### DATA PROVIDED
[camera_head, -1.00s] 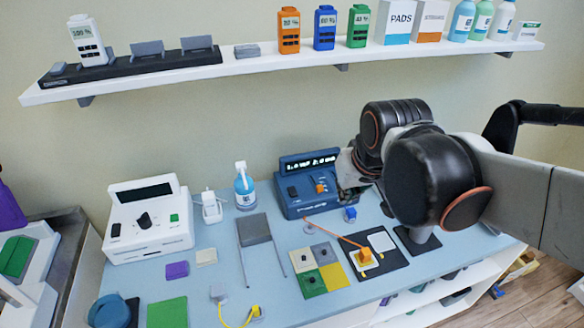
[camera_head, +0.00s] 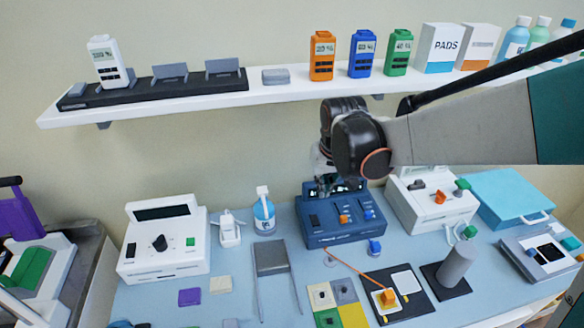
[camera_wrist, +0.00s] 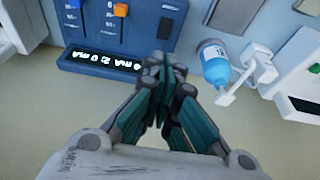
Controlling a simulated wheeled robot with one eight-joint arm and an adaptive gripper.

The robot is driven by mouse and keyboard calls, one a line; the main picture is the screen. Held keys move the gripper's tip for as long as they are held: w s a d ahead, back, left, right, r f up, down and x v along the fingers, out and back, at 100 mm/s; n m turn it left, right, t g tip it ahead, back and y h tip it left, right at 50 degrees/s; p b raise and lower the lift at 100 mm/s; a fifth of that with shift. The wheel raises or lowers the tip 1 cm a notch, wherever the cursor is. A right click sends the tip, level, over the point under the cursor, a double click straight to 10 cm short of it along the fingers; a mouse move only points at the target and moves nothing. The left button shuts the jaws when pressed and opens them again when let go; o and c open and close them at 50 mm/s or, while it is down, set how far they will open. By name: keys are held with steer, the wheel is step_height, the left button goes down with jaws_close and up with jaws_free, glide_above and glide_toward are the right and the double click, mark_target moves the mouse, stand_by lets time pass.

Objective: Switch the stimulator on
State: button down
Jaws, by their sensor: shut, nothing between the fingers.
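The blue stimulator unit (camera_head: 340,233) stands at the back of the table, with an orange slider (camera_head: 345,218), a blue slider (camera_head: 368,215) and a dark rocker on its left side. Its raised display is partly hidden behind my gripper (camera_head: 326,182) in the head view. In the wrist view the unit (camera_wrist: 142,30) appears upside down, and its display (camera_wrist: 104,61) is lit with "mA" readings. My gripper (camera_wrist: 163,70) is shut and empty, its fingertips over or close to the display edge; contact cannot be told. The rocker's position cannot be told.
A white unit with a dial (camera_head: 163,247) stands at the left and another white unit (camera_head: 434,198) at the right. A blue-labelled bottle (camera_head: 264,214) stands left of the stimulator. The wall shelf (camera_head: 290,92) runs above. An orange lead (camera_head: 352,267) crosses the table.

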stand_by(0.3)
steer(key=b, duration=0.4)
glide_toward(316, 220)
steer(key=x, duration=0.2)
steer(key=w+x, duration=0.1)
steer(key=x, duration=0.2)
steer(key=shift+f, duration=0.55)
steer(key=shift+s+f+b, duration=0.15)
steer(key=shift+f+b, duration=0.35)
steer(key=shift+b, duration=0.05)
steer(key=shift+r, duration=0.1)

### WHAT IS ASKED
Leave out the pictures, then repeat the listing above exactly from its first line to the line with "State: button down", inclusive.

### OUTPUT FOR THIS EXERCISE
[camera_head, -1.00s] 
[camera_head, +0.00s] 
[camera_wrist, +0.00s] 
Controlling a simulated wheeled robot with one eight-joint arm and an adaptive gripper.

The robot is driven by mouse and keyboard calls, one a line; the main picture is the screen. Held keys move the gripper's tip for as long as they are held: w s a d ahead, back, left, right, r f up, down and x v along the fingers, out and back, at 100 mm/s; n m turn it left, right, t g tip it ahead, back and y h tip it left, right at 50 degrees/s; p b raise and lower the lift at 100 mm/s; a fifth of that with shift. The wheel raises or lowers the tip 1 cm a notch, wherever the cursor is. A right click sends the tip, level, over the point under the cursor, a double click straight to 10 cm short of it along the fingers; a mouse move only points at the target and moves nothing. The left button shuts the jaws when pressed and opens them again when let go; o and c open and close them at 50 mm/s or, while it is down, set how far they will open. By name: keys are held with steer, the wheel is step_height, the left button goes down with jaws_close and up with jaws_free, glide_above and glide_toward are the right and the double click, mark_target moves the mouse, stand_by lets time pass.

Objective: Switch the stimulator on
State: button down

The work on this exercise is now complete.